_Information provided:_
┏━━

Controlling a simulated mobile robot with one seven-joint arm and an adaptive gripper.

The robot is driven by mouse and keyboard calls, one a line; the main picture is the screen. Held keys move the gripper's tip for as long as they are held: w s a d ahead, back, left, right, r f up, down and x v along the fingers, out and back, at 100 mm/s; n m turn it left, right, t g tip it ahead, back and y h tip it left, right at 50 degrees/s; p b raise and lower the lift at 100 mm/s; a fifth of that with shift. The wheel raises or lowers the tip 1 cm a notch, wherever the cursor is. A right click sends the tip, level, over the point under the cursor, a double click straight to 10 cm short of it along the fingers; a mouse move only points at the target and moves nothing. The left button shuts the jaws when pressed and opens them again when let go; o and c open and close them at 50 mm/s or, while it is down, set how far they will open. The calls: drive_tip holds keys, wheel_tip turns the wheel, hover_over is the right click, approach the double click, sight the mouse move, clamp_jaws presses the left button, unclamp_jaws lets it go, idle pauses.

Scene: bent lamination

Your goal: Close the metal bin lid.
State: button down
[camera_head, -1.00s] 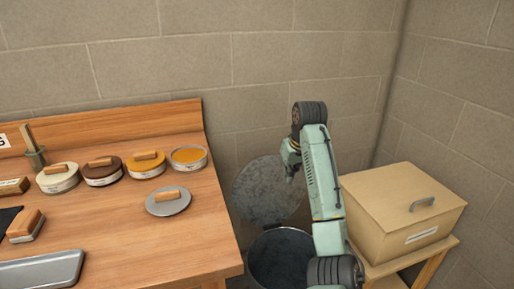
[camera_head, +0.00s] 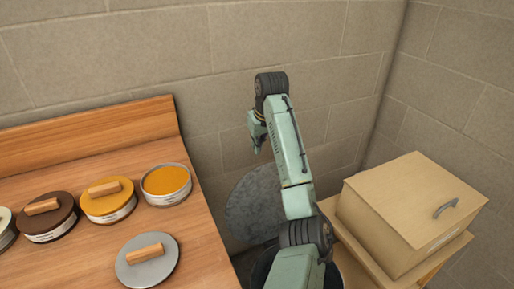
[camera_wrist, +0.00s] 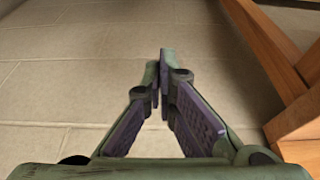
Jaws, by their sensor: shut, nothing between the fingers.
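The metal bin lid (camera_head: 250,205) is a grey round disc standing raised and open against the back wall, partly hidden by my arm. The bin (camera_head: 260,268) below it shows only as a dark strip of its opening at the bottom of the head view; my arm covers the rest. My gripper (camera_head: 257,147) is above the lid in the head view, apart from it as far as I can tell. In the wrist view my gripper (camera_wrist: 160,62) has its fingertips together with nothing between them, over a bare tiled floor. The lid and bin are out of the wrist view.
A wooden workbench (camera_head: 205,245) with round tins and a loose grey lid (camera_head: 147,260) is left of the bin. A tan box (camera_head: 405,210) on a wooden stand is close on the right. Block walls close the back. Wooden legs (camera_wrist: 285,70) edge the wrist view.

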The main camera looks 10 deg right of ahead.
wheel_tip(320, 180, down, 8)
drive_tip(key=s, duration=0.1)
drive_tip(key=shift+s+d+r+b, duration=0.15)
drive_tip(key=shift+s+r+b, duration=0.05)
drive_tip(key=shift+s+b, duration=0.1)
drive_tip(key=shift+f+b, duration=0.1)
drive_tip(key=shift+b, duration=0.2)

┗━━

Select and copy each line from the data that includes the word "button".

_Full solution:_
The robot is driven by mouse and keyboard calls, one a line; the main picture is the screen. Held keys move the gripper's tip for as long as they are held: w s a d ahead, back, left, right, r f up, down and x v along the fingers, out and back, at 100 mm/s; n m turn it left, right, t g tip it ahead, back and y h tip it left, right at 50 degrees/s; p b raise and lower the lift at 100 mm/s; a fifth of that with shift. The wheel raises or lowers the tip 1 cm a notch, wherever the cursor is. A right click sends the tip, level, over the point under the cursor, a double click straight to 10 cm short of it along the fingers; a mouse move only points at the target and moves nothing. The left button shuts the jaws when pressed and opens them again when let go; o and c open and close them at 50 mm/s or, while it is down, set how far they will open. The calls: drive_tip holds keys, wheel_tip turns the wheel, hover_over is the right click, approach the double click, sight the mouse move, clamp_jaws presses the left button, unclamp_jaws lets it go, idle pauses.
State: button down

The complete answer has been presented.